Joe Meyers : Je pense que cette sélection est l’une des meilleures de notre festival. Très variée, elle propose thrillers, comédies, drames, films familiaux et même un excellent documentaire, Le regard de Charles, qui présente la vie de Charles Aznavour à travers les images qu’il a lui-même tournées alors qu’il parcourait le monde en tant que chanteur et acteur. Un film remarquable ! Et nous avons eu la chance d’interviewer son fils, Mischa Aznavour. Nous avons également reçu le dernier film du réalisateur François Ozon, Eté 85, qui a fait un tabac dans les festivals cette année.

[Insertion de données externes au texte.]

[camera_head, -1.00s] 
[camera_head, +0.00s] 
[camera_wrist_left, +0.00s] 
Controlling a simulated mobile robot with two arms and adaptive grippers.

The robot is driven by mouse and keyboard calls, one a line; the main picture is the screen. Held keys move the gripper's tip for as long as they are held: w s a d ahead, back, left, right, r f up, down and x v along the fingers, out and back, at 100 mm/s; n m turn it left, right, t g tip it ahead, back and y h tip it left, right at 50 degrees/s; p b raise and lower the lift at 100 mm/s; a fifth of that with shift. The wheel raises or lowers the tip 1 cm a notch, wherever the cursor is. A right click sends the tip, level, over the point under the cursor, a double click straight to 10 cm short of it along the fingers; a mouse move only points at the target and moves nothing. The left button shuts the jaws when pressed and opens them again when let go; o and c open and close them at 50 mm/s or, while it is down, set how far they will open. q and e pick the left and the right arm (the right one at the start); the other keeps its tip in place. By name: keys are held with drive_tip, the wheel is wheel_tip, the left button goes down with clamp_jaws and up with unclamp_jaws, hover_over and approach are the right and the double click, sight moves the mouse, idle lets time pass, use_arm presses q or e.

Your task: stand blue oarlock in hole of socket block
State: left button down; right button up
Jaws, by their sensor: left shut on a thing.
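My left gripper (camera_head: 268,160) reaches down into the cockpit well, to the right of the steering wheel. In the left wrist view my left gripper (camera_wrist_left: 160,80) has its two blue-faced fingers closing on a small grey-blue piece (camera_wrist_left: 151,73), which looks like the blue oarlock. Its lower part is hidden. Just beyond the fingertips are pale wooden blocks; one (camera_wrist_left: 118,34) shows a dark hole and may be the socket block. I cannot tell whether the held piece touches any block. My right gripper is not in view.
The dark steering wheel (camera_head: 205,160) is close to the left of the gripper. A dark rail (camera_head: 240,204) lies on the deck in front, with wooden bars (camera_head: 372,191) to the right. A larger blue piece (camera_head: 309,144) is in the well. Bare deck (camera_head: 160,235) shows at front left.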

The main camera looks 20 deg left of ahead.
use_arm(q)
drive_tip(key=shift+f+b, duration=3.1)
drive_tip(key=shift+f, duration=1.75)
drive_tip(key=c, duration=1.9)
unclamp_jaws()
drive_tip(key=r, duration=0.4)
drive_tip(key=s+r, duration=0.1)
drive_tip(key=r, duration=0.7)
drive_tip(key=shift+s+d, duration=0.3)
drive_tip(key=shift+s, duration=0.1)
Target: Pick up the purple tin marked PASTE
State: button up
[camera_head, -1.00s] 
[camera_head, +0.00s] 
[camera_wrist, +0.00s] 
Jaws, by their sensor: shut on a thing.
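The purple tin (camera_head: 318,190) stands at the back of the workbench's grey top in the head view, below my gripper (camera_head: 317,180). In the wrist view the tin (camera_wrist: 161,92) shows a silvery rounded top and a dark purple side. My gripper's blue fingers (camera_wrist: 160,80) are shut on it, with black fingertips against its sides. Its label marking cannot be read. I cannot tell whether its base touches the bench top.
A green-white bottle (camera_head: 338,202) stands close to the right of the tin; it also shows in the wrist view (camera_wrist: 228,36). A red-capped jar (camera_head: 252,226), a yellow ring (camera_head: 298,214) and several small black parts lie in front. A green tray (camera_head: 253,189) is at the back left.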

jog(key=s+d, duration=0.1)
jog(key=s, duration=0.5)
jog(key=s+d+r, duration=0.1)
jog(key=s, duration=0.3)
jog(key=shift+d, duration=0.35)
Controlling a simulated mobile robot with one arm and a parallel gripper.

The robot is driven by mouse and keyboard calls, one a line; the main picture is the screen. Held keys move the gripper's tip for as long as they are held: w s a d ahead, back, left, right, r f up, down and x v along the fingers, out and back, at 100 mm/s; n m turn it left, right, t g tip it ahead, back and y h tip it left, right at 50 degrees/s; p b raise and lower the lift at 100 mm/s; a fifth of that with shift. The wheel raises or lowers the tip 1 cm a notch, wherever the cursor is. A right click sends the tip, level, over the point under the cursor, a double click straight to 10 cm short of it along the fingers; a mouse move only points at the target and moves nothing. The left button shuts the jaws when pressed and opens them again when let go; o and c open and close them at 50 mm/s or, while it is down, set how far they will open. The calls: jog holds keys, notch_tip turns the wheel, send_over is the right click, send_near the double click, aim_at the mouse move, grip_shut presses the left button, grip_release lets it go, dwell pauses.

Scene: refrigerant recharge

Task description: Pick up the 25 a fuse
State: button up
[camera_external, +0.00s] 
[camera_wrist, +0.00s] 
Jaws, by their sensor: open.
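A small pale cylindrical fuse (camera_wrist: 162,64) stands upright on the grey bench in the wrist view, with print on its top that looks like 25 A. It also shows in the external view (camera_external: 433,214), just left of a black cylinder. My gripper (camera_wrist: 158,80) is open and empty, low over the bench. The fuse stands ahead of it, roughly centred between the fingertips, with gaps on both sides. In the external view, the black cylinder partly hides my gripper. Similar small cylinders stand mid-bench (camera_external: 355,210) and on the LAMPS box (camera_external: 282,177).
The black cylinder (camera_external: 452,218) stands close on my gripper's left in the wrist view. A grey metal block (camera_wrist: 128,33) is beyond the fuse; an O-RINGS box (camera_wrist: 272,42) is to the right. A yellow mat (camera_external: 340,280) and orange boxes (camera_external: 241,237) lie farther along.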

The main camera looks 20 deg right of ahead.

Il a fallu du temps, mais nous avons réussi à obtenir les droits. L’histoire nostalgique et lumineuse d’un jeune homme qui, devenant adulte, est confronté à son homosexualité et à sa première vraie relation. Ozon mêle magnifiquement comédie et drame, avec en prime l’ambiance des années 1980 recréée par la bande son et les costumes. Un film formidable ! J’ai également beaucoup apprécié Ibrahim, autre histoire de passage à l’âge adulte, réalisée par Samir Guesmi. Lorsque je l’ai vu la première fois, il m’a rappelé Le Voleur de bicyclettes. Abdel Bendaher, qui tient le rôle principal, n’avait jamais joué auparavant. Le réalisateur l’a repéré lors d’un match de football et l’a tout de suite vu en Ibrahim, garçon à l’aube de sa vie d’homme. Ce film a tout d’un classique moderne.

La sélection rendra hommage au cinéma belge avec deux films. Est-ce que vous pouvez nous en dire un peu plus ?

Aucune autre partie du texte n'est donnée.